Work to be completed: Copy out only the span from the line with "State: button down" to the end of the data, both ends kept, word for word.
[Begin Recorded information]
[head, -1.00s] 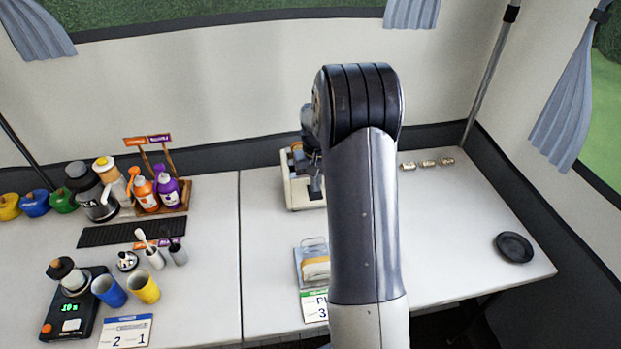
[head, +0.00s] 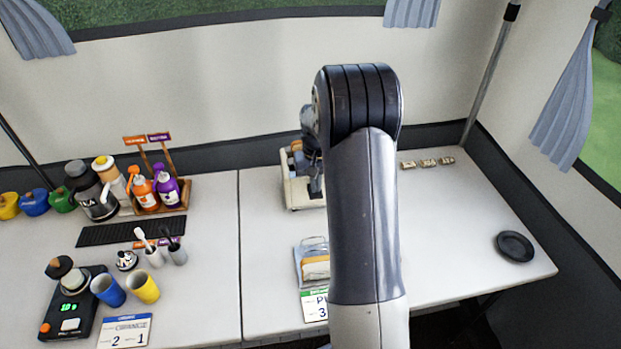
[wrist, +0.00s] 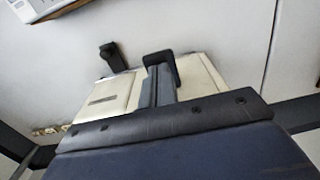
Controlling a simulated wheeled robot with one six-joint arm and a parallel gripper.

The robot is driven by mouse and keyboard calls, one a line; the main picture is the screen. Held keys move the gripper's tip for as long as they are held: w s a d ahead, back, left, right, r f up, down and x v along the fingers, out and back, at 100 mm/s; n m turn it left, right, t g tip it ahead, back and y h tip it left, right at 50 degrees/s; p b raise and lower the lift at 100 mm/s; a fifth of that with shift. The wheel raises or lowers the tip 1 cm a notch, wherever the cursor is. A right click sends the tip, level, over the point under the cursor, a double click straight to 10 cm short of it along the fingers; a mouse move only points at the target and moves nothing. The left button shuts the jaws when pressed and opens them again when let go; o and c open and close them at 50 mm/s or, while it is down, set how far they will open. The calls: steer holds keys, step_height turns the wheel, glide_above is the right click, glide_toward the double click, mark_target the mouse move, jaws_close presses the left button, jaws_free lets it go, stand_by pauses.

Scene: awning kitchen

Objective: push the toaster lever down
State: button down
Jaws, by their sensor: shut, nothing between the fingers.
[End Recorded information]
Written solution:
State: button down
Jaws, by their sensor: shut, nothing between the fingers.

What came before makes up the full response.